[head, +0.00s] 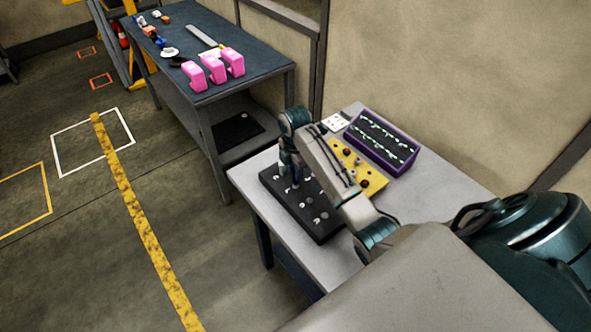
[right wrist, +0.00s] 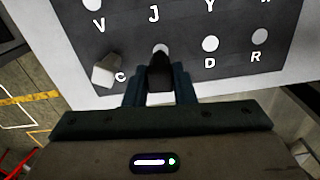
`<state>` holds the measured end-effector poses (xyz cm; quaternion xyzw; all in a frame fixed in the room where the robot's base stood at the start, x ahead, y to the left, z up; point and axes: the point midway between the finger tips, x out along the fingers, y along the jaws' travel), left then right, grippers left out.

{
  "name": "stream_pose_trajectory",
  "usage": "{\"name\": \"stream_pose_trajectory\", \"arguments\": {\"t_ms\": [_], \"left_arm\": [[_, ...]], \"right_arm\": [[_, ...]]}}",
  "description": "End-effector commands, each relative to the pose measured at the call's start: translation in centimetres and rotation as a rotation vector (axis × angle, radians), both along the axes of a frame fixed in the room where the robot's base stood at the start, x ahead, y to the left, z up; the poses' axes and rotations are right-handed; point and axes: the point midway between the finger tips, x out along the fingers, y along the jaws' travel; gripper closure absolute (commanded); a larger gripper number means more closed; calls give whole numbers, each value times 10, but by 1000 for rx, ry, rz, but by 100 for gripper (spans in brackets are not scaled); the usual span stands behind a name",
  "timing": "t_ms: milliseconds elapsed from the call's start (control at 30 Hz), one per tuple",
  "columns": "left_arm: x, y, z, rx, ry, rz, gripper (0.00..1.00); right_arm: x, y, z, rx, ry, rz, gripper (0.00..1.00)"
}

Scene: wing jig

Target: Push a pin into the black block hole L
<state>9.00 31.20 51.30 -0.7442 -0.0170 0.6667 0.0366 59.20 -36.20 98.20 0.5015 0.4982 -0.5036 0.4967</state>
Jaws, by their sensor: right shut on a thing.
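The black block (head: 274,183) lies on the near grey table in the head view, with several white holes and letters on top. In the right wrist view the block (right wrist: 130,40) shows the letters V, J, Y, C, D and R. The letter L is not visible; my gripper covers the spot between C and D. A pale pin (right wrist: 106,71) stands tilted by the letter C. My right gripper (right wrist: 160,75) is shut on a pin, mostly hidden between its fingers, close over the block. It also shows in the head view (head: 291,175). My left gripper is not in view.
A yellow board (head: 358,168) with dark round parts and a purple tray (head: 411,168) with rows of small items stand behind the block. Another table (head: 250,72) with pink objects (head: 214,69) stands farther off.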

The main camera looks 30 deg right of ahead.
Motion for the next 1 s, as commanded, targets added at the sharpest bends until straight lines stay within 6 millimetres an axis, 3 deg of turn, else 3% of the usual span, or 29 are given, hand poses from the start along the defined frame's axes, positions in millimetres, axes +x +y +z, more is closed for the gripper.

**Set task**
Repeat, character for character, the lines of the material above from the line with "Target: Push a" through the line with "<state>9.00 31.20 51.30".

**Correct response**
Target: Push a pin into the black block hole L
<state>9.00 31.20 51.30 -0.7442 -0.0170 0.6667 0.0366 59.20 -36.20 98.20 0.5015 0.4982 -0.5036 0.4967</state>

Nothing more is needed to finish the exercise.